Since the early 90s, I’ve practiced co-counseling, aka Re-evaluation Counseling or R.C., a form of peer counseling. It’s based on the idea that we all need to be able to listen well and be listened to; to talk about what’s going well in our lives, what could go better, and what’s getting in the way of achieving our goals. Many of us do not have that in our lives. Having learned some basic techniques, each person takes an equal amount of time to talk freely and confidentially with the other person listening without judgement, advice, or comments.
Instead of cultivating listening skills, I feel that we have become addicted to our own opinions, compulsively commenting even when we have nothing of value to say. The sound of our own voices lulls us into thinking we’re quite brilliant and so should keep talking. The need to spew out our judgements keeps us opining, giving us a high that demands more, like snorting cocaine. After all, without our opinions, who are we?

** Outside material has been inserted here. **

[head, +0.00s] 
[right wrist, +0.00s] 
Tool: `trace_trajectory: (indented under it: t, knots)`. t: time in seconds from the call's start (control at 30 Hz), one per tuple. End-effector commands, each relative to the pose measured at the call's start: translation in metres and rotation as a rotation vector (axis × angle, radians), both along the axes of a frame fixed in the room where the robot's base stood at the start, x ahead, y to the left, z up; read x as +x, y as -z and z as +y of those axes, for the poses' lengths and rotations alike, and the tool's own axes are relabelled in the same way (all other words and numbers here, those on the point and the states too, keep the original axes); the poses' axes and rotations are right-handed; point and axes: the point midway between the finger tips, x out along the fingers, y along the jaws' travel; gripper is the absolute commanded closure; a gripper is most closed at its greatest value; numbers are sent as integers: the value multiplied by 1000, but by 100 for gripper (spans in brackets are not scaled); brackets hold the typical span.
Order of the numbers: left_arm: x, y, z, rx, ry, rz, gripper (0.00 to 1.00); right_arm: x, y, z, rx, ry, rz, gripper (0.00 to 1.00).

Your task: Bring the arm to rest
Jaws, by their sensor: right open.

I challenge you to give this a try. Try visiting with a friend for ten minutes without voicing an opinion. OK, maybe three minutes. Instead, say nothing or try those three magic words, “Tell me more.” Listen with fascinated attention, like Nancy Reagan did with Ronnie. You might find it difficult. But you also may find that you learn more listening than you ever did when you were talking. You may get to know your friend better, more deeply, than you ever have, even if you have known each other for years.
And imagine what might happen if you really listened to someone who heartily disagrees with you. That forbidden topic you always avoid might come to light, safely. You might just find it’s a relief not to have to be right about everything all the time. Maybe I’ll give that conservative who is longing for peace a call.